Надо сказать, что вот это некоторое отвращение к природному и любовь к человеческому, к сделанному человеком, к селфмейдменам, к людям, себя сотворившим, к определенному насилию над собой, к дисциплине — это у Черчилля модернистское, он здесь такой последовательный модернист. Когда его называют консерватором, это консерватизм только в британском понимании. Он модернист, безусловно, и в форме, и в структуре этой книге, в которой всяким читательским аттрактантам, потаканию читателям уделено очень мало места, эта книга жесткая, строгая, деловитая.

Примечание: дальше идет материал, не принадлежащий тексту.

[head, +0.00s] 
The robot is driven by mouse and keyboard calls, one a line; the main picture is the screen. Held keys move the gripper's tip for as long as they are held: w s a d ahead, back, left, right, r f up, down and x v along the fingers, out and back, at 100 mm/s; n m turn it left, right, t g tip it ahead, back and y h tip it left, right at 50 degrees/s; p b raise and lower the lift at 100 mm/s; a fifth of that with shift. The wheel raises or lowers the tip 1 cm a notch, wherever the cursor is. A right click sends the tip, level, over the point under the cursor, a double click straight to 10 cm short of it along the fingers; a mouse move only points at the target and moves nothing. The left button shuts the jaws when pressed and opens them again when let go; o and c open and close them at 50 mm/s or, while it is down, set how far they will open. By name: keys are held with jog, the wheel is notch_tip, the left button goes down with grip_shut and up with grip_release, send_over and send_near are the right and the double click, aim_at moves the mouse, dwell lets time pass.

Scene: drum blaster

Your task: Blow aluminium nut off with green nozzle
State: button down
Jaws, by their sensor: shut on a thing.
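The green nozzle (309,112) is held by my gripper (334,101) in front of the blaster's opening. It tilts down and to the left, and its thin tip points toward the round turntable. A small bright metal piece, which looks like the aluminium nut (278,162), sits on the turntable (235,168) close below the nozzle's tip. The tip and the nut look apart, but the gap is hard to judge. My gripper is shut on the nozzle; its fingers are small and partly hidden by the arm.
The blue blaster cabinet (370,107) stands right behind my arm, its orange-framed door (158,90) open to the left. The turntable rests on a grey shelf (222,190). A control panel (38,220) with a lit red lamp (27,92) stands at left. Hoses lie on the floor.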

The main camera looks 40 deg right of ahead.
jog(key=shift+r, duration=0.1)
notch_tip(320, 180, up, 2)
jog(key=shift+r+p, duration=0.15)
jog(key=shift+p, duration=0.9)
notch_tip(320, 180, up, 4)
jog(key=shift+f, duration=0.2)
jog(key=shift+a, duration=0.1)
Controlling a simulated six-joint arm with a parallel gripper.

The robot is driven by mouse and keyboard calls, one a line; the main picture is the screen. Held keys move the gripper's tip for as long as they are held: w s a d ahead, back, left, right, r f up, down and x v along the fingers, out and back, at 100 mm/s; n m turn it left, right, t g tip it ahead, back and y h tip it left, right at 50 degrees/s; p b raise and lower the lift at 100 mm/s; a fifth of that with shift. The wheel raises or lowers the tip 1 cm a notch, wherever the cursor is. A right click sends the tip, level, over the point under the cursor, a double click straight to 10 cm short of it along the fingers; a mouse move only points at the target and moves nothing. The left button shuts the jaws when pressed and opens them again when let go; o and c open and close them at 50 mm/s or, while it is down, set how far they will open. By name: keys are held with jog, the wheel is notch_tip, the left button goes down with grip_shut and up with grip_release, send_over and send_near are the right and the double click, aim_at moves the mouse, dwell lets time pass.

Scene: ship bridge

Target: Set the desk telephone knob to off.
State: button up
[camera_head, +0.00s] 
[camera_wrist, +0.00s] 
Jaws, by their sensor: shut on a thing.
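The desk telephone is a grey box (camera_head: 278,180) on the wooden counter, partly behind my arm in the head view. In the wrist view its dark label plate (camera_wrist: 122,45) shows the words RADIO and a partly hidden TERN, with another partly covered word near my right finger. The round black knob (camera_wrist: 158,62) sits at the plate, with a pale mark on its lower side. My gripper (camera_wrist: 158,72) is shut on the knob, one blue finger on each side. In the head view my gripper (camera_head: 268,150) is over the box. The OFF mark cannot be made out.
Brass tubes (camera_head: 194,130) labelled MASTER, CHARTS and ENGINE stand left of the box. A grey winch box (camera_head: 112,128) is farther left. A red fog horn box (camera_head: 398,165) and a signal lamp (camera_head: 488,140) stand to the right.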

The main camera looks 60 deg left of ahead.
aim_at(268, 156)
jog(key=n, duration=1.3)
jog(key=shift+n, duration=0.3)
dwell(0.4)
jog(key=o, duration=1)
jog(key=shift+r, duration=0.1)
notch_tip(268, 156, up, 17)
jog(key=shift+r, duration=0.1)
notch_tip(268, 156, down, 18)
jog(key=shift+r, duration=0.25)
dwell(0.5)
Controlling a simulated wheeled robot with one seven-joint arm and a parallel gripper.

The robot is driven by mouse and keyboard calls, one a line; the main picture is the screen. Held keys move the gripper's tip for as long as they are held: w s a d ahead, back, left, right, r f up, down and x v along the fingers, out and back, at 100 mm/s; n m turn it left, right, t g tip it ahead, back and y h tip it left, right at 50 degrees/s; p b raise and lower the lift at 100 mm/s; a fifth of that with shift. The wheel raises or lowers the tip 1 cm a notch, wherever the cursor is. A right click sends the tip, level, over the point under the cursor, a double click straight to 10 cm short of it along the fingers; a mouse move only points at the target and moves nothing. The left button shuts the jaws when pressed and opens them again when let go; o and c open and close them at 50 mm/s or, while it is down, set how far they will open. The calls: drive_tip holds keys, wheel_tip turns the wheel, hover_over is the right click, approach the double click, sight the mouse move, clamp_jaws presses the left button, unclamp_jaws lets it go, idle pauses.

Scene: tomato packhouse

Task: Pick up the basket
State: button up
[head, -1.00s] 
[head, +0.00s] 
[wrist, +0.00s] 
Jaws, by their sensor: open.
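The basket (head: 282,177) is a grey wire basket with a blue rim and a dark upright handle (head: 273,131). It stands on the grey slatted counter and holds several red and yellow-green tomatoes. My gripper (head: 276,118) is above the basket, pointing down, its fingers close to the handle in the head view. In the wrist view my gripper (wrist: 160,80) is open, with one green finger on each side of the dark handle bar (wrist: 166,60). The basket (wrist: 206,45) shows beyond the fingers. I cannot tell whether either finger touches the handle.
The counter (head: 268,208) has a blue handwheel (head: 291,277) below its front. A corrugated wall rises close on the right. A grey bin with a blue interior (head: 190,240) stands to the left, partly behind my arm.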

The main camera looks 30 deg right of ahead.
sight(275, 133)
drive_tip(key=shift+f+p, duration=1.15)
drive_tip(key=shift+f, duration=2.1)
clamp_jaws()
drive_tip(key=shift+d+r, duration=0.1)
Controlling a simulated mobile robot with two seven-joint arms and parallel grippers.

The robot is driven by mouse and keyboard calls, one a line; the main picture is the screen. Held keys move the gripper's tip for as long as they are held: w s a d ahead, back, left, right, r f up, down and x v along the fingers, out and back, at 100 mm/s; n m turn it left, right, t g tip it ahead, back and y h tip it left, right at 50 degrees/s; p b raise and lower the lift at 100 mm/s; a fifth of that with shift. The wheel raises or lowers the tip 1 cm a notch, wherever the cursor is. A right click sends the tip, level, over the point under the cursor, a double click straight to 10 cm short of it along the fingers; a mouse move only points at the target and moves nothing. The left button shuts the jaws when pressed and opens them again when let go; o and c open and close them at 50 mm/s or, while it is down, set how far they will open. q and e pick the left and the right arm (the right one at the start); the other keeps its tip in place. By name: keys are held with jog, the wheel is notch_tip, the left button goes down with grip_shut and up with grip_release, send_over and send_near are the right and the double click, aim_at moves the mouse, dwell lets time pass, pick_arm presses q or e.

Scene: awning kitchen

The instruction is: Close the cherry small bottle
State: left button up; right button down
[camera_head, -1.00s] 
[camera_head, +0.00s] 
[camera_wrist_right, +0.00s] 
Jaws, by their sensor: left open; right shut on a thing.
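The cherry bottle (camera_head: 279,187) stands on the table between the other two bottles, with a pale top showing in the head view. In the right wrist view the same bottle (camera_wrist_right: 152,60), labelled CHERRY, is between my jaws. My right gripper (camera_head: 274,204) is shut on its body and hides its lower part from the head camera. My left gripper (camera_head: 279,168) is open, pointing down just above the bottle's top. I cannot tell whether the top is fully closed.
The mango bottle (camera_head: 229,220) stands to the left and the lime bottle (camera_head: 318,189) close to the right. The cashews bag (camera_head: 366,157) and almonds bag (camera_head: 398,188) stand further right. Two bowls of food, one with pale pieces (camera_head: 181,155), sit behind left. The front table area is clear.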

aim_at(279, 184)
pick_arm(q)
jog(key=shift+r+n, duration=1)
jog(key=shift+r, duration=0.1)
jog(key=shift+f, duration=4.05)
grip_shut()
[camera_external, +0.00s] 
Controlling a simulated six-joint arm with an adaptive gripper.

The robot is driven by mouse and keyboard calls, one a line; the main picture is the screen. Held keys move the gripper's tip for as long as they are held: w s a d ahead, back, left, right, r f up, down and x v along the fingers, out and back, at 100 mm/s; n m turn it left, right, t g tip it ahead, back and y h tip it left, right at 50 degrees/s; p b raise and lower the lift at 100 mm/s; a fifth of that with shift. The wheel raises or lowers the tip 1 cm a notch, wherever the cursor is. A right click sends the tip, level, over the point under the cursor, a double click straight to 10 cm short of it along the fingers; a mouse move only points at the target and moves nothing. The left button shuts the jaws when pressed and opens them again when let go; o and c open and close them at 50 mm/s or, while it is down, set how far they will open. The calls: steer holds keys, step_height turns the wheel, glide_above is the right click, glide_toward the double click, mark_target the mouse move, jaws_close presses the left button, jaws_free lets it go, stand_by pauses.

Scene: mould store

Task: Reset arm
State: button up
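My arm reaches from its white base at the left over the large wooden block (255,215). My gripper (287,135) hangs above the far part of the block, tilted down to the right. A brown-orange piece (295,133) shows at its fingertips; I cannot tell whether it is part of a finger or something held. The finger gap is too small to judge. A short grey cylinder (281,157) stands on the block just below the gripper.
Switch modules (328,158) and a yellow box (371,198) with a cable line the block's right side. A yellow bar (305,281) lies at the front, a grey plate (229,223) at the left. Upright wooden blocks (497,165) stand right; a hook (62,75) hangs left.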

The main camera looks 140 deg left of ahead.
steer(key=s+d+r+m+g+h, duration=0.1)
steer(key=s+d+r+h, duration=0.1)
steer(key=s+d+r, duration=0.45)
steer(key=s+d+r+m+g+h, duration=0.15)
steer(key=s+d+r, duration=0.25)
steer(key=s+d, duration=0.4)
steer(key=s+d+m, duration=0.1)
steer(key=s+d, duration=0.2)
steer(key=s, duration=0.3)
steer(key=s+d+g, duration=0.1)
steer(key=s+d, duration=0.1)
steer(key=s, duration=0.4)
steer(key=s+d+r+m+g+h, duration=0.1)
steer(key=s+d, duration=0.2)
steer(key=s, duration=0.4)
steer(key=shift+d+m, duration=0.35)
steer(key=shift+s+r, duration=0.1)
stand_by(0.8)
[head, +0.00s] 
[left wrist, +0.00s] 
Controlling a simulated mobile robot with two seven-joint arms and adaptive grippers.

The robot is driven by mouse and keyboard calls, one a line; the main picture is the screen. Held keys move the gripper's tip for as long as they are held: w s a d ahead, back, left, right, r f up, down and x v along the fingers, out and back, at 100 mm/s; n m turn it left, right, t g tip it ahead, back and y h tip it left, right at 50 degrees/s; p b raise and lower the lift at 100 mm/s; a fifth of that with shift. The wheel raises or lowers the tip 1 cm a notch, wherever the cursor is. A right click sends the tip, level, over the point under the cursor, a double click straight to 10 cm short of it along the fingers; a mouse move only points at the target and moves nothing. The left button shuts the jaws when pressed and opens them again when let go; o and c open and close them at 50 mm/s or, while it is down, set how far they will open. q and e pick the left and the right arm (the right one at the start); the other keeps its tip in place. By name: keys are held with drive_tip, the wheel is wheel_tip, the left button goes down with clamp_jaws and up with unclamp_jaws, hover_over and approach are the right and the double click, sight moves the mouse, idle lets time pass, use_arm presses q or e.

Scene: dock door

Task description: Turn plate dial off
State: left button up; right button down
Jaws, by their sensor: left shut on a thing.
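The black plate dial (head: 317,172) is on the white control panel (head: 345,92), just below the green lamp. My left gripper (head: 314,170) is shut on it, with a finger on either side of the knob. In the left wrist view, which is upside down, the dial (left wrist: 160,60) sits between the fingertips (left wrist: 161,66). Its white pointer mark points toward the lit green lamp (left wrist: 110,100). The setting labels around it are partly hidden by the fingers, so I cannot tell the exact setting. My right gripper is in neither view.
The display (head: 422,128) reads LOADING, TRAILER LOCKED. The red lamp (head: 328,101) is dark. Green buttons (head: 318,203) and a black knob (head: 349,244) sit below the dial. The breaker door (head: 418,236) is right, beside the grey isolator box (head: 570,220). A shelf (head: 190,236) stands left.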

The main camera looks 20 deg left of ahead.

Но самое главное, модернизм в его отношении к человеку. Человек — это то, что выше природы, это то, что выше инстинкта, и это честь, прежде всего, это достоинство. Это британское, во многом римское понимание, потому что он позиционирует Британию как наследницу Рима, а дело Рима — нести миру закон.

Вот эта внутренняя готовность человека соблюдать закон, им же для себя установленный, это и есть главная добродетель, и это сильнее фашизма. Потому что человек любит собой любоваться со стороны, и знаменитая самовлюбленность Черчилля, перефразируя его же каламбур, видит бог, у него были для этого основания, самовлюбленность человека, который вопреки всему остается человеком.

Может быть, очень может быть, что человеческое в человеке это такой же маленький остров, окруженный зверством, как мала Британия, и вот этот, кстати говоря, образ Британии. Очень интересно, что для Черчилля Британская империя это уже прошлое, он уже смирился с тем, что Британия перестала быть страной времен королевы Виктории, над которой никогда не заходит солнце. Это уже маленький остров, и метафора этого острова, которую они превратили в крепость, она проходит через всю книгу, он постоянно напоминает — мы маленький изолированный остров, мы остров-крепость, мы превратим Британию в последний оплот противостояния фашизму. Он постоянно подчеркивает ее маленькость.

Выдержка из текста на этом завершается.